野島梨恵『私の愛すべき依頼者たち 10のエピソード』(LABO、2017年)を読了しました。北海道は士別市(札幌から180キロだそうです)で、法律事務所をされていた先生がお書きになった書物です。読み進めていて、1時間くらい、考え続けて物思いにふけってしまった個所を引用してみます。

女心と秋の空とはよく言うが、激変する女心に翻弄されるのはおろかなオトコばかりではなく、刑事弁護人もまた然りである。
旦那が逮捕されて泣き崩れる妻ってのも、一か月後にはどうなっているのかわかならいものなのだ。嬉々として夫を刑務所にぶち込もうとするかもしれないのだ。いや、すっかり翻弄されてしまった。
しかし、あの時あの法廷で、奥さんを上場承認として立たせたことが、本当に良かったのかどうか、私は、今でも思い出しては考え込むのである。今だったら、そうしないかもしれない、と思う。正解はどちらだろう。わからない。

紹介されていた事例の要約は以下でした。

職場で知り合った女性と恋に落ちた。女性は既婚者であった。略奪愛が成功して婚姻した。北海道に移り住んだ。割のいい仕事を見つけたがおれおれ詐欺だった。旦那が逮捕された。妻は涙した・・。

後日著者の野島弁護士は、奥さんに、裁判の期日が決まったことを報告する電話をしたそうです。

「なんで私が裁判なんかにいかなくてはいけないのだ。」「私が悪いことしたわけではないのに。」「むしろ離婚の方法を教えてほしい。」

愛しているけど、おれおれ詐欺に加担をした旦那とは一緒に入れない。そんな意味にも取れます。蓋を開けると‥

「先生、ワタシ好きな人ができたんです。いま、その人と一緒に住んでるんです。
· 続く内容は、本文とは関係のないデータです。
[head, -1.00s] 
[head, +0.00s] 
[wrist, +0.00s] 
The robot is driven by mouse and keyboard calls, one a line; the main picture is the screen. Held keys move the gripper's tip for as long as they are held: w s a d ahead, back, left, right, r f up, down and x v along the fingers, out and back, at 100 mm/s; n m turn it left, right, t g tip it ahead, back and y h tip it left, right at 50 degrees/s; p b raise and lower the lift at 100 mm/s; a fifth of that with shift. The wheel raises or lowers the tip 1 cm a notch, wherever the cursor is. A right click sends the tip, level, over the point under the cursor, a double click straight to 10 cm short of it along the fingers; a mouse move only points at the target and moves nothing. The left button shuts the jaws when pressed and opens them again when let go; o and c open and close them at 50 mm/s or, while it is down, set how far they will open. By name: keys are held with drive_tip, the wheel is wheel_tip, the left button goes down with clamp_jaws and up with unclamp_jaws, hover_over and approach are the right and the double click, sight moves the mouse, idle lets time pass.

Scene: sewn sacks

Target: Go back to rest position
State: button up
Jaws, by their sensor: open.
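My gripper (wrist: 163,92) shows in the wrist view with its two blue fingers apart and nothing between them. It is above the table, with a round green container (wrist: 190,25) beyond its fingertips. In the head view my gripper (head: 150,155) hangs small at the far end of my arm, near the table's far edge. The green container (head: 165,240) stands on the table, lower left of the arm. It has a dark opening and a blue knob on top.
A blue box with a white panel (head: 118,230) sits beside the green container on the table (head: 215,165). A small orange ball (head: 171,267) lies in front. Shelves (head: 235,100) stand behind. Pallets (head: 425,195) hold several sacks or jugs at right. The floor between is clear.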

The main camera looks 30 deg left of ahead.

結婚するつもりです。だからあのオトコのために、わざわざ裁判所まで行って証言するなんて、そんなめんどくさいことしたくありません。それより離婚ってどうやってしたらいいんですか。あのオトコと私とが離婚でもめたら先生にお願いしたいんですけど‥(以下略)‥。」野島梨恵『私の愛すべき依頼者たち 10のエピソード』75頁(LABO、2017年)

旦那さんは、実刑が確定したそうです。その後、野島弁護士が被告人と話をしていると、被告人は以下のように述べたそうです。
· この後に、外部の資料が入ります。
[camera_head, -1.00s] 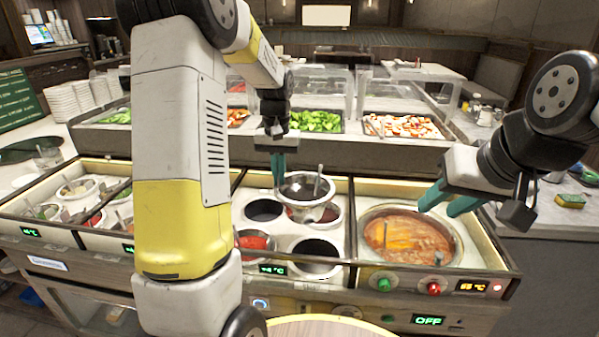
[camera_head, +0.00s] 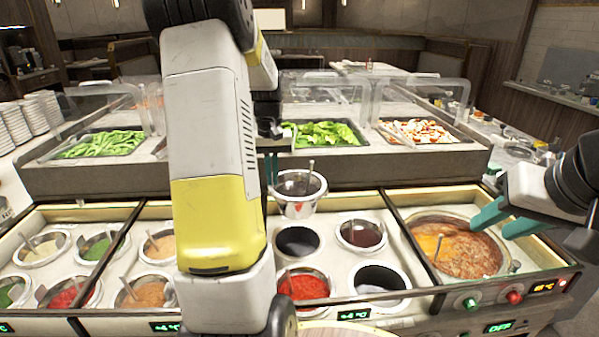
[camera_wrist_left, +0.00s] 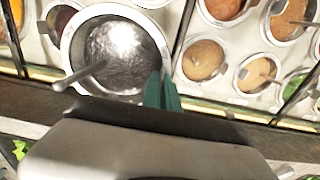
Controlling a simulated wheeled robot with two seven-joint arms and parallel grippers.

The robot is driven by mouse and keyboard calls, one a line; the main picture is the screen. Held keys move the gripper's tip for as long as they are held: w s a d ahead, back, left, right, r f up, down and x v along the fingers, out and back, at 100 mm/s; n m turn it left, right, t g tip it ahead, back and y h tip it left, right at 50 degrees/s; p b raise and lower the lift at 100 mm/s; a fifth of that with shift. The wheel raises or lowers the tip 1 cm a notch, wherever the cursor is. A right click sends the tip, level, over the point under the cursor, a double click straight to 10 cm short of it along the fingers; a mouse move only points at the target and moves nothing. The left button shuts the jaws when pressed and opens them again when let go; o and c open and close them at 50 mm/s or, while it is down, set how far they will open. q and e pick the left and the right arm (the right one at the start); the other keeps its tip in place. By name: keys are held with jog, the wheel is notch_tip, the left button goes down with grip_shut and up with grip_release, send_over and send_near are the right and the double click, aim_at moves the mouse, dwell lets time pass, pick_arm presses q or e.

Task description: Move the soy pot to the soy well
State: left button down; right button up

「先生、嫁はね、わかってたんですよ。俺が振り込め詐欺の一味になっちゃって、それで稼いでるってこと。俺、あの会社が何をやっているのか判ってすぐ嫁に言ったんです。『ヤバい会社だ、詐欺の会社だよ、こんなことしてたらオレ逮捕されちゃう、すぐに会社辞めてここから出ていこう、逃げよう』って。
そしたら嫁は、『会社辞めたら私の生活どうするのよ、あんた、今まで通り毎月30万、きっちり私に渡してくれるんでしょうね。あんたがやめようがやめまいがどっちでもいいけれど、必ず30万、私に渡してちょうだい。そうじゃなきゃやっていけないから。くれないんだったら、私、すぐあんたと離婚してここから出ていくから』野島梨恵『私の愛すべき依頼者たち 10のエピソード』84頁(LABO、2017年)

2 若干の検討

金の切れ目が縁の切れ目、惚れたものの弱み、、不倫裁判百選よろしく、本件は不倫事件としても切り出せるのかもしれません。
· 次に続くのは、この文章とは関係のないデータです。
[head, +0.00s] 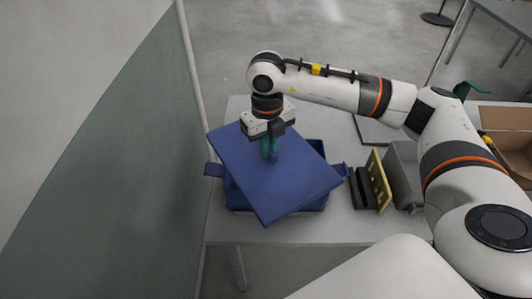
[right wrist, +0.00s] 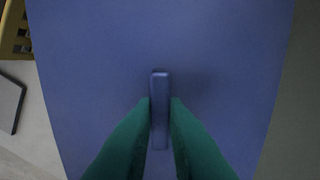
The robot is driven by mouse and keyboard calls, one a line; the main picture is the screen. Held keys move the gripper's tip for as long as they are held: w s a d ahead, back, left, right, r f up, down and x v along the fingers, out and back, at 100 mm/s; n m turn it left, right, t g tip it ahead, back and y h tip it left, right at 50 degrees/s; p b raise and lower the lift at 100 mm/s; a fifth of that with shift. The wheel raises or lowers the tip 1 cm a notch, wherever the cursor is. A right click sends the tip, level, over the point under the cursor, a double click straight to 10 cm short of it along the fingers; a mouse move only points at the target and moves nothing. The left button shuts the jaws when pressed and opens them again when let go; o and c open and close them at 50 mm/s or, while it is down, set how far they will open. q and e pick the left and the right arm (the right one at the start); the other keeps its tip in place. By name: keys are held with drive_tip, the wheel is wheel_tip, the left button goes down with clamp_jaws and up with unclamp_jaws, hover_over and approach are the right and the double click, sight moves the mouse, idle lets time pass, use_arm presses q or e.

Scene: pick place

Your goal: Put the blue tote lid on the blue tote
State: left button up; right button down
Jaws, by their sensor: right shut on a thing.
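The blue tote lid (head: 285,183) is a flat blue panel. It lies turned at an angle over the blue tote (head: 315,149), whose back wall and side handles stick out around it. I cannot tell whether the lid touches the tote rim. My right gripper (head: 270,155) is above the lid and shut on its raised handle. In the right wrist view the green fingertips (right wrist: 160,112) pinch the blue bar handle (right wrist: 160,85) from both sides, and the lid (right wrist: 100,60) fills most of the picture. My left gripper is not in view.
The grey table (head: 300,232) holds the tote. To its right stand a yellow perforated part (head: 379,181), dark blocks (head: 359,188) and a grey bin (head: 402,175). A cardboard box (head: 508,130) is at far right. A green-grey partition (head: 130,150) stands close on the left.

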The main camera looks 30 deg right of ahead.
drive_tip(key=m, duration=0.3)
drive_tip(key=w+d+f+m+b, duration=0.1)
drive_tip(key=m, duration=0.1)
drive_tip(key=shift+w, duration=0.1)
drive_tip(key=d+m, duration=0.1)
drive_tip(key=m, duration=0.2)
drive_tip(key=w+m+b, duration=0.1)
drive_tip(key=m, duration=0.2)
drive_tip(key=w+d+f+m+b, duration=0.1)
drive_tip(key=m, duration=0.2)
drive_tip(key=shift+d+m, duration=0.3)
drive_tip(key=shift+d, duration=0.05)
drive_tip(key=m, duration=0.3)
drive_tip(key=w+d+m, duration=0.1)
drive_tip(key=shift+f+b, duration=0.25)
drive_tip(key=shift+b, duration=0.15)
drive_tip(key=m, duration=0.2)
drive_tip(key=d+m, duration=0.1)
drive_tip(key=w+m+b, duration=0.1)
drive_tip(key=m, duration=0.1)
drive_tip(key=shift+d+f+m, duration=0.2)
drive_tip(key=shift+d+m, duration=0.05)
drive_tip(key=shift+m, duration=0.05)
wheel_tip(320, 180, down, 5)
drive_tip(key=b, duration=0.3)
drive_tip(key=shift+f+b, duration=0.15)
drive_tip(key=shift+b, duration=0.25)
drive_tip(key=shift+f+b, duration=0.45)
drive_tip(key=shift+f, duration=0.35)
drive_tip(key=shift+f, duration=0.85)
不倫をして、結ばれた。つかの間、不倫をされた。金の切れ目は縁の切れ目なのか、惚れたものは弱いのか、それこそ私にはわかりません。被告人は、1年の実刑を食らってしまったようです。

1年の重みはさておき、不倫事件orNOT。私の答えは、不倫事件そのもの、です。理由は、人間らしいからです。持論?では、トラブルは、人間関係か、お金、もしくは、その両方の要素から構成されると考えています。本件は刑事事件かもしれません。でも、おれおれ詐欺への加担の根本は、不倫ではないか。でも、私にも、まだわからない。人間とはなにか、を知りたくて、弁護士をしていることだけがわかった秋の夜が静かに更けていきます。